**What is asked:** Leave out the pictures and repeat exactly the lines between the one containing "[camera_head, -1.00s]" and the one containing "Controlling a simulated", inclusive.

(Robot episode records)

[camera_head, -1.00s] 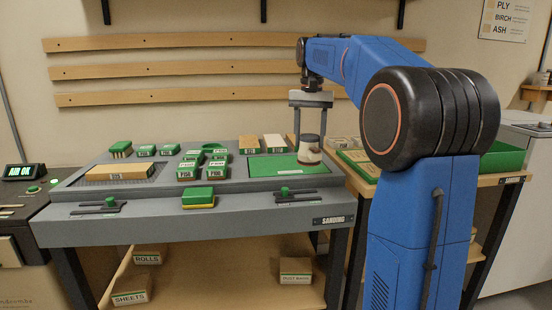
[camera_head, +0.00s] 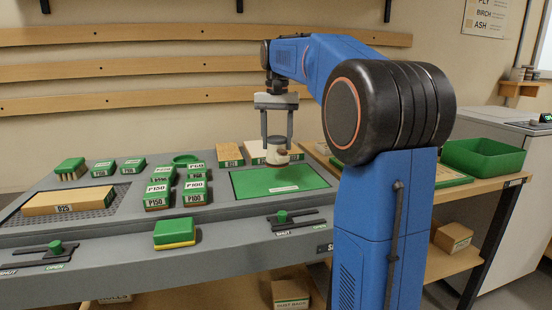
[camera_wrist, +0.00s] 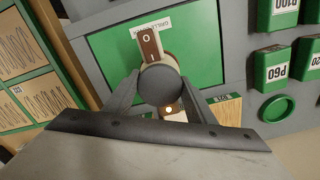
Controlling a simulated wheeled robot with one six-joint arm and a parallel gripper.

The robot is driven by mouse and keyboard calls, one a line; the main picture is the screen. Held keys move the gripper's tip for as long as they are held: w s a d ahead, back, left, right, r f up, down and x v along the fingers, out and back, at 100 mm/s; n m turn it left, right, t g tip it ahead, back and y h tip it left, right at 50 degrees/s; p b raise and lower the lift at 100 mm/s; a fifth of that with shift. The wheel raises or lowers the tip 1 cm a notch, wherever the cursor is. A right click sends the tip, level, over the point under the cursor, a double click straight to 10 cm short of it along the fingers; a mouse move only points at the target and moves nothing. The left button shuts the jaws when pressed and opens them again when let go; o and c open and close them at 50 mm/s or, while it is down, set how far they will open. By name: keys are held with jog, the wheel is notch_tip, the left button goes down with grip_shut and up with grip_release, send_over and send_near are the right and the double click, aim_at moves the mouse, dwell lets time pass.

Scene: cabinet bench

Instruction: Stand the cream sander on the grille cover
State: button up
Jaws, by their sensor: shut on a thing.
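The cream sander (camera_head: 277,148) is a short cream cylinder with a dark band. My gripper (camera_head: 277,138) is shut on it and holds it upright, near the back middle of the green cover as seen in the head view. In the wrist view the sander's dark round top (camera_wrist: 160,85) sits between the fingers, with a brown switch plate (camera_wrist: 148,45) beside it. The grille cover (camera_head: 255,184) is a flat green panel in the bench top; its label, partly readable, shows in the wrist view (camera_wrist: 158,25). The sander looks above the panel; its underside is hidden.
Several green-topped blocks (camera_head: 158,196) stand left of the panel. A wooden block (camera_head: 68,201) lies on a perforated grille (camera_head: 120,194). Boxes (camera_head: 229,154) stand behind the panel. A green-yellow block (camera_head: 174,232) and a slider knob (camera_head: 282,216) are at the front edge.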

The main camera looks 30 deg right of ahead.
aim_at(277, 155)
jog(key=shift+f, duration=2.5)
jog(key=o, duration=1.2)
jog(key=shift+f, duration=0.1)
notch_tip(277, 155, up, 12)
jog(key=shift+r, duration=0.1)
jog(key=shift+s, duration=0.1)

...

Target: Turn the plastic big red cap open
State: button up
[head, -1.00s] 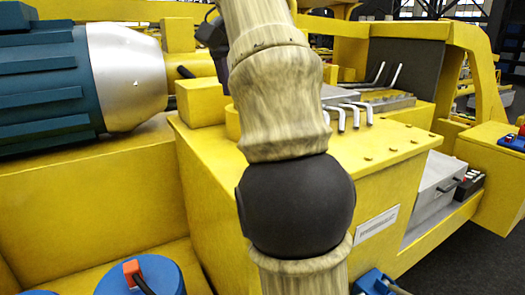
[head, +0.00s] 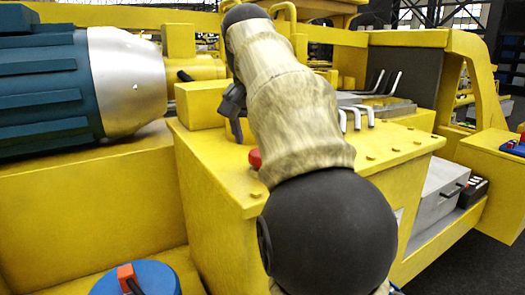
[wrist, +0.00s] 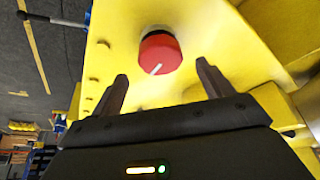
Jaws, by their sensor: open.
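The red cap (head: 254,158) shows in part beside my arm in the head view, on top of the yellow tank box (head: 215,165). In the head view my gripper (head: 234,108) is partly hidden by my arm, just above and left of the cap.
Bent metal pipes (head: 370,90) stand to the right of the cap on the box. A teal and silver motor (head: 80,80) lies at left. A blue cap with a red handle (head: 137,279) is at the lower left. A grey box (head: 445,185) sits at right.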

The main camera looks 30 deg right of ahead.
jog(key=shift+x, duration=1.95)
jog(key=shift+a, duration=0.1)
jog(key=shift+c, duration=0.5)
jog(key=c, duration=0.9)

**Result of the task:**
[camera_head, -1.00s] 
[camera_head, +0.00s] 
[camera_wrist, +0.00s] 
Controlling a simulated wheeled robot with one six-joint arm and a parallel gripper.

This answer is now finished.